Malgré la police de Dubois, il s’en fallut bien que tous les coupables de la conspiration fussent punis. « Je tiens la tête et la queue du monstre, disait le Régent en plaisantant, mais je ne tiens pas le corps. » La plupart des prisonniers furent du reste relâchés au bout de quelques mois. Le Régent leur avait fait grâce, en faveur de leurs aveux.

La découverte du complot et le coup frappé sur le duc et la duchesse du Maine achevèrent d’éparpiller ce que Saint-Simon appelle dédaigneusement « la prétendue noblesse. » Beaucoup d’arrestations eurent lieu dans les provinces.

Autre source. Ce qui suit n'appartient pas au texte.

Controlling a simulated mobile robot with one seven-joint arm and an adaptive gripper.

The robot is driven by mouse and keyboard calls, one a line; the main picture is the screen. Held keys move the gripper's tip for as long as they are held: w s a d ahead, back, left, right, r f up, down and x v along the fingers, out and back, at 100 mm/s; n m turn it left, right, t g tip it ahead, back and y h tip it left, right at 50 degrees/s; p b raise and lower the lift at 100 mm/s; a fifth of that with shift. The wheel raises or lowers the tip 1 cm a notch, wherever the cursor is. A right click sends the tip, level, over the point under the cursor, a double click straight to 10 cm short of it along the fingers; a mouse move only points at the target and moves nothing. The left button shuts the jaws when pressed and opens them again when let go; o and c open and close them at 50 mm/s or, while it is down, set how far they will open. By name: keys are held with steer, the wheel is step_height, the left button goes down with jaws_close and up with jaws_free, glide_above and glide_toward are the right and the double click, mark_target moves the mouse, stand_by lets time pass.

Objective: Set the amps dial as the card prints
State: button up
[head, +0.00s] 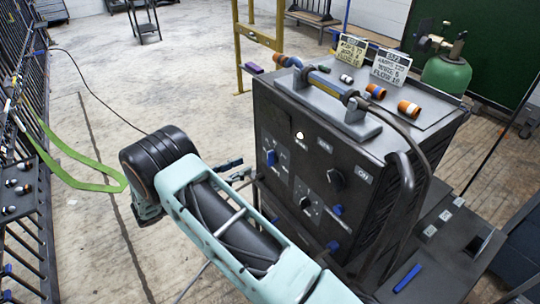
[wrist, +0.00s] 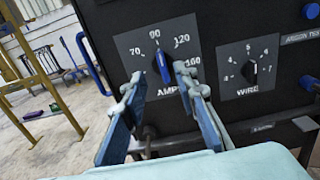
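The amps dial (wrist: 163,68) has a blue pointer knob on a grey plate marked 70, 90, 120 and 160. Its upper end leans slightly left, towards 90. It also shows in the head view (head: 271,158). My gripper (wrist: 160,82) is open, its two fingers on either side of the dial's lower part in the picture; I see no clear contact. In the head view my gripper (head: 238,170) is left of the panel. Two cards stand on the machine top: the left (head: 351,50) seems to read amps 70, the right (head: 388,67) amps 120; the print is small.
The wire dial (wrist: 250,70), with a black knob, is right of the amps dial. The dark machine (head: 340,150) carries more knobs, a top handle and orange-ended fittings. A green cylinder (head: 446,74) stands behind it.

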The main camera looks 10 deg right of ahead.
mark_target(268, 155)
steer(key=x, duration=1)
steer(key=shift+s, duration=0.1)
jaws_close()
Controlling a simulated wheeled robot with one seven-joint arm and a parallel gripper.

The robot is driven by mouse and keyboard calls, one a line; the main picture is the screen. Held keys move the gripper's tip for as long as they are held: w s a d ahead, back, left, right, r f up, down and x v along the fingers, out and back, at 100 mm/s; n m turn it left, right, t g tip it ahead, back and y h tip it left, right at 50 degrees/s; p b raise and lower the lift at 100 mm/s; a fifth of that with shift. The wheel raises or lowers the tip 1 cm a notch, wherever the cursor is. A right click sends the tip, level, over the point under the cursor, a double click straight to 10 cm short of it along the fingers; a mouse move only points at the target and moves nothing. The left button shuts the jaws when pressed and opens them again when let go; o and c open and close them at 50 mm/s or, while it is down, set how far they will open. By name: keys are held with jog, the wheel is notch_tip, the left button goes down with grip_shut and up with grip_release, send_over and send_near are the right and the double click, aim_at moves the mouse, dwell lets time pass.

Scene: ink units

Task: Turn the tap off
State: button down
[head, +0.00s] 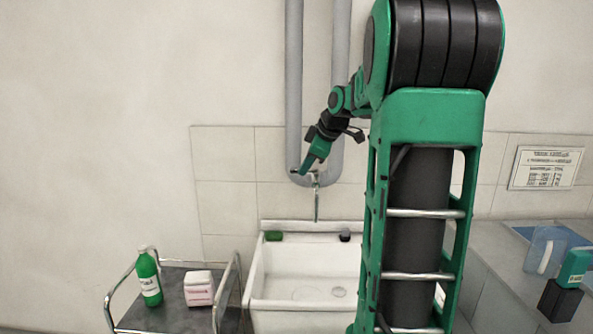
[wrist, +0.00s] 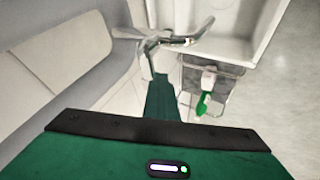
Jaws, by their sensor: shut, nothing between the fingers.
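The metal tap (head: 316,181) is on the wall over the white sink (head: 253,285), below the grey pipes. In the wrist view, the tap (wrist: 147,48) shows with a curved metal arm reaching right, just beyond my fingers. My gripper (head: 303,170) is shut and empty, pointing down at the tap's left side. Its green fingers also show in the wrist view (wrist: 161,80). I cannot tell whether they touch the tap.
Grey pipes (head: 294,90) run down the wall behind my gripper. A trolley (head: 180,318) with a green bottle (head: 149,280) and a pink-and-white box (head: 199,290) stands left of the sink. A counter (head: 490,262) with a clear jug (head: 544,250) is at the right.

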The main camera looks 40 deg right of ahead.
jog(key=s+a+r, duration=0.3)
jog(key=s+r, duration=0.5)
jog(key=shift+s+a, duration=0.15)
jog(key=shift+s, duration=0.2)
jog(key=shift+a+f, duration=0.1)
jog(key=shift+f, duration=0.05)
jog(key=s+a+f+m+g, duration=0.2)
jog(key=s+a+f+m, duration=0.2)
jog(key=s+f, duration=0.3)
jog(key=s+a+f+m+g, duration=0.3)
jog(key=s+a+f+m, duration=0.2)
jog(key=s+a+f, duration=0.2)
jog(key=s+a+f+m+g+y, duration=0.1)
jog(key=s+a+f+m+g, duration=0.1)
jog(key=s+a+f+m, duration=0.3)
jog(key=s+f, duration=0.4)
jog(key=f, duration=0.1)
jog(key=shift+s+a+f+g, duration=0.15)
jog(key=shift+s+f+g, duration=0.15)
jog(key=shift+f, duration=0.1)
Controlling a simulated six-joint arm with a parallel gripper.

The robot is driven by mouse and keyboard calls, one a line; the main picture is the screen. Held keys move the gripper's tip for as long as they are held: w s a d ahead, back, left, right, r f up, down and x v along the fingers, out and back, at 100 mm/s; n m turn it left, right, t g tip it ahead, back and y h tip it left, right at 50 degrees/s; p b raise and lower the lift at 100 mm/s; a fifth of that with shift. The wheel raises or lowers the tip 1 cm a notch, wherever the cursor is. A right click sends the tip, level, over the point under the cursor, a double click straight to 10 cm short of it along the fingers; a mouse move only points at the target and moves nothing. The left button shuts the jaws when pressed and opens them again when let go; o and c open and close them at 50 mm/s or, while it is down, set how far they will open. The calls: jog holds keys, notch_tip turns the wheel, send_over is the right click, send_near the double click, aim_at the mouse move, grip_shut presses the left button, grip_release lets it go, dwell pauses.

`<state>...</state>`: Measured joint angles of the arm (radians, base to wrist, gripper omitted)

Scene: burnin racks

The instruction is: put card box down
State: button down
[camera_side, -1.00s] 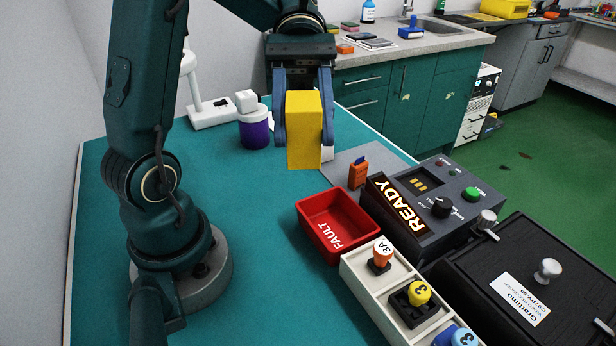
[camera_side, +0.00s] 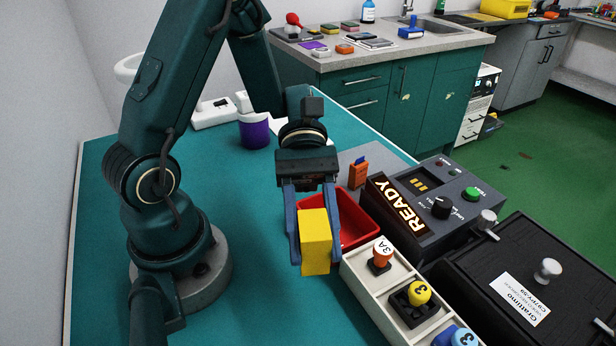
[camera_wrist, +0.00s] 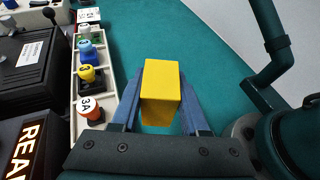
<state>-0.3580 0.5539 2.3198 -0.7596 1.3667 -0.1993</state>
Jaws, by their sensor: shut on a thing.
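The card box is a plain yellow block (camera_side: 315,242). My gripper (camera_side: 315,258) is shut on it, with one blue finger on each side. In the side view the box hangs upright in front of the red FAULT bin (camera_side: 358,222) and partly hides it. In the wrist view the yellow box (camera_wrist: 161,88) sits between my fingers (camera_wrist: 160,108) with teal table around it. I cannot tell for sure whether its underside touches the table.
A white rack (camera_side: 362,277) with several coloured knobbed pieces stands just right of the box. Behind it are the READY tester (camera_side: 436,205) and a black case (camera_side: 520,265). A purple-and-white cup (camera_side: 254,130) stands at the back. The teal table (camera_side: 265,300) is clear to the left and front.

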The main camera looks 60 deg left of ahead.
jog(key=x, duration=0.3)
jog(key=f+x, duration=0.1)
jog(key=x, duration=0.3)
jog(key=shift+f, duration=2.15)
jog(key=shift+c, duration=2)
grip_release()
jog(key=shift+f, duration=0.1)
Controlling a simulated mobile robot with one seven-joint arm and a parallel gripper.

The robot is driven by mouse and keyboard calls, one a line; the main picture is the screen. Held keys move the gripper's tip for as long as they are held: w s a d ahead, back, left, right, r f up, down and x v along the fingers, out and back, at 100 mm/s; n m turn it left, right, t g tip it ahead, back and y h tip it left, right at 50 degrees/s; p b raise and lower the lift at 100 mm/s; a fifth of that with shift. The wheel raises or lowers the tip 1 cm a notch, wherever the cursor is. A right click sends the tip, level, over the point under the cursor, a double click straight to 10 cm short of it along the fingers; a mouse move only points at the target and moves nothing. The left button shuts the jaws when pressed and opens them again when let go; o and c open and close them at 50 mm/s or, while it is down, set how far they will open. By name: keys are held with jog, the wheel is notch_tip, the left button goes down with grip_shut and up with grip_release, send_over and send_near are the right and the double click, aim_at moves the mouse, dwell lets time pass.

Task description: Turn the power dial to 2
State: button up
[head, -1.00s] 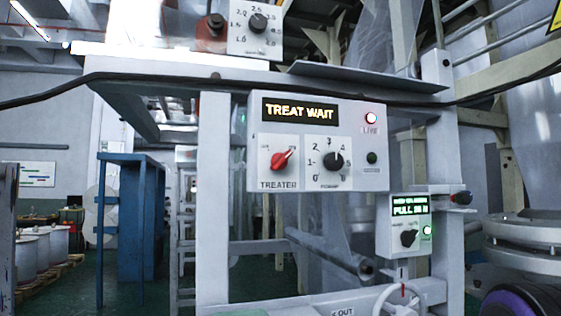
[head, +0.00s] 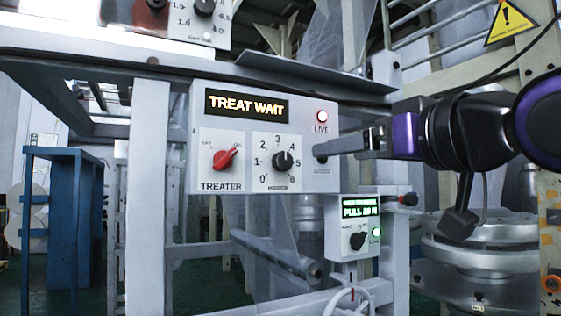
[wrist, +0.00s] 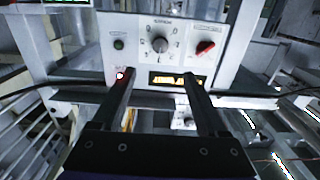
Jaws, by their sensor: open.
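The power dial (head: 283,161) is a black knob on a grey-white control box, with a numbered scale around it. Its exact setting is too small to read surely; its pointer seems to lie toward the right side of the scale. The dial also shows upside down in the wrist view (wrist: 159,45). My gripper (head: 322,151) reaches in from the right, its fingertips at the right part of the box. In the wrist view my gripper (wrist: 158,77) is open and empty, the dial lying beyond and between its fingertips, apart from them.
The red treater knob (head: 225,159) sits left of the dial. A lit "TREAT WAIT" display (head: 247,106) is above, with a red LIVE lamp (head: 322,117). A smaller box (head: 353,228) hangs below right. A shelf edge (head: 315,78) juts out above.

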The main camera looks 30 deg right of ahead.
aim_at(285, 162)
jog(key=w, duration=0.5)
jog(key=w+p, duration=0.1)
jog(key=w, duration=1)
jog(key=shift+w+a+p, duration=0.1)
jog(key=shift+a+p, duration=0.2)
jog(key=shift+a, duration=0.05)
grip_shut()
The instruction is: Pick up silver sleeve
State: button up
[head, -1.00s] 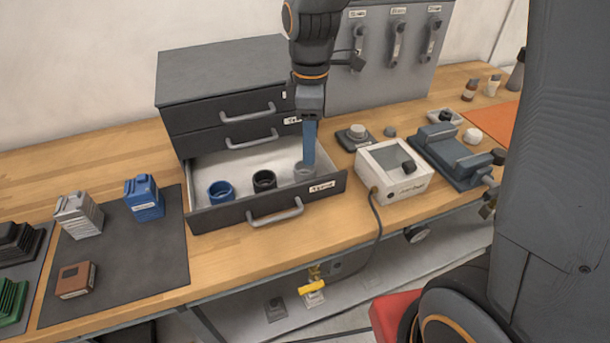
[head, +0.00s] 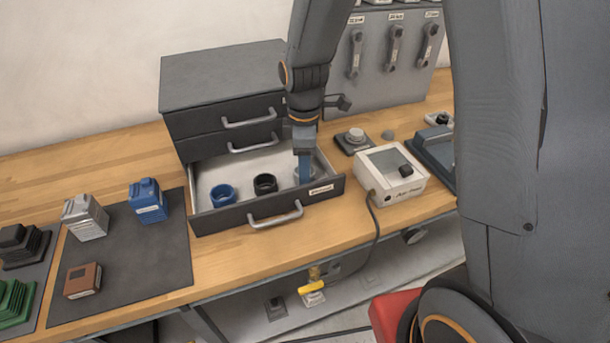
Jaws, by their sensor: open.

De toutes, c’est la Bretagne qui fut la plus châtiée. A la suite de la conspiration de Poncalec, conséquence de celle de Cellamare, un certain nombre de gentilshommes bretons, que le comte de Laval avait intéressés au triomphe problématique de la duchesse du Maine, furent condamnés à mort, le 26 mars 1720, par une chambre ardente installée à Nantes, et décapités sur la place du Bouffay de cette ville : « grande leçon, écrit Marmontel, pour les hommes privés qui ont la faiblesse et la folie de se mêler des querelles des grands ! »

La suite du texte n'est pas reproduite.